Czechy, Počátky, Počátky 36, Pivovar Počátky

Collapse
X
 
  • Filtruj
  • Czas
  • Pokaż
Clear All
new posts
  • heckler
    Major Piwnych Rewolucji
    🥛🥛🥛🥛🥛🥛
    • 2012.09
    • 1907

    Czechy, Počátky, Počátky 36, Pivovar Počátky

    Počátky, to malutka wioska która leży w paśmie Železné hory, ot taki mały koniec świata, gdzie ptaki zawracają i kończy się asfalt. Dalej autem już nie pojedziemy.
    Tuż a mostkiem przy wąskiej drodze znajduje się posesja pana Libor Hančar. Człowiek orkiestra, mnóstwo zainteresowań, mnóstwo pomysłów, ale na ich ukończenie czasu brak. Zaczęte trochę tego, trochę tamtego, ale najważniejsze, że browarek działa i klient jest zadowolony.. Lubię takie miejsca, mają duszę.

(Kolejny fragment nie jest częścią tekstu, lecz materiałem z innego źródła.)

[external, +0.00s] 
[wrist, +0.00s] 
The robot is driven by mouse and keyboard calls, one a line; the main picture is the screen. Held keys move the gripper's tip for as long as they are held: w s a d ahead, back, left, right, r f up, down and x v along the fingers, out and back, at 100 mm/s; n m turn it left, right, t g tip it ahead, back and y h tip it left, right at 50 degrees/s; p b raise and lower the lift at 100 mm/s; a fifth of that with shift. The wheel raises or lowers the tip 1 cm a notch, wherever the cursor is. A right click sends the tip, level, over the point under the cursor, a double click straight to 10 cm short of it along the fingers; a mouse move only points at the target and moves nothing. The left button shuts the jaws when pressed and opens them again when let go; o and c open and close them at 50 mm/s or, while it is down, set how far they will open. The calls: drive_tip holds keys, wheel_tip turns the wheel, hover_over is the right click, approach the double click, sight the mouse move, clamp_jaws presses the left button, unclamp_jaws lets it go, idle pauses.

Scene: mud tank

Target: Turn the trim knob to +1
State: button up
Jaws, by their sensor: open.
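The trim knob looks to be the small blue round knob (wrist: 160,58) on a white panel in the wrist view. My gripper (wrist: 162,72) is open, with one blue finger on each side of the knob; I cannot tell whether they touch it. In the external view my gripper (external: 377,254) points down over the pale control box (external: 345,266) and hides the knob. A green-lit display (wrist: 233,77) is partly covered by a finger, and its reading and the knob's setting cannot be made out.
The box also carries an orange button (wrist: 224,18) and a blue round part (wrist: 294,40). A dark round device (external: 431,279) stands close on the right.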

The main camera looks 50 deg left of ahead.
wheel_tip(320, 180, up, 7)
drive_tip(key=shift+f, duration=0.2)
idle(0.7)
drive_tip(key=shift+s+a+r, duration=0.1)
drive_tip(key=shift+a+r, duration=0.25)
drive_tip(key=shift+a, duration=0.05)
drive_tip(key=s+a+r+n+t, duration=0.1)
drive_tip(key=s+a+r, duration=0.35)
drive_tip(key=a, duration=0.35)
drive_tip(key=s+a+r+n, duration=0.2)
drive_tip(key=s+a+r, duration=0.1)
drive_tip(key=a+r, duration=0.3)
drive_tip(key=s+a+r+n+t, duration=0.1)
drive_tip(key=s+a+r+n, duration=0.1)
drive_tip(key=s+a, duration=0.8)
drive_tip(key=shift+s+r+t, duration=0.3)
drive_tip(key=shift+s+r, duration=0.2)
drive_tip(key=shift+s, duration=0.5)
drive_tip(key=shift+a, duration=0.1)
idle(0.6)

    Browar jest samoróbką w dużej mierze zrobiony po kosztach. Np. za spilkę robią stare zamrażarki kupione za bezcen, lub otrzymane w prezencie.
    Patronem browaru jest pies właściciela Mikeš, a sztandarowy produkt browarku jasna 11-ka nosi jego imię. Jest to lekki lager warzony ze słodu kounickiego, 3-krotnie nachmielony chmielem Cascade ( z ogródka), a po schłodzeniu doprawiony aromatycznym chmielem.

    Legalizacja browaru miała miejsce pod koniec lata 2021, ale właściciel chwali się, że piwo warzy już od 20 lat. Browar powstał poprzez adaptację części domu rodzinnego, Natomiast warzelnia stoi w budynku gospodarczym skąd jej zawartość plastikową rurką jest przetaczana do garażu domu mieszkalnego, czyli chłodni, leżakowni.

    Warzelnie są dwie: mały Brutar do partii próbnych o pojemności 50 litrów ( z 1968 roku), oraz warzelnia ze stali nierdzewnej o pojemności 220 litrów.
    Ogrzewane są drewnem, a woda pochodzi z własnej studni. Brak automatyki, maszyn powoduje, że cała praca wykonywana jest ręcznie. Jest już zakupiony nowy gar 800 litrów, który może zacznie działać, ale dopiero w przyszłym roku.
    Całość wygląda jak wygląda i po obejrzeniu zdjęć proszę samemu wysnuć wnioski na temat browaru pana Libora.

    Do dyspozycji gości, czyli lokalesów i rowerzystów są drewniane ławy ustawione w ogródku, jest zielono, bajkowo, klimatycznie.
    Jeżeli ktoś dotrze z daleka, to podobno można skorzystać z noclegu w właściciela, lub w ogródku rozbić namiot. A ja myślę, że w ciepłe wieczory można przespać się na ławce z kuflem w dłoni.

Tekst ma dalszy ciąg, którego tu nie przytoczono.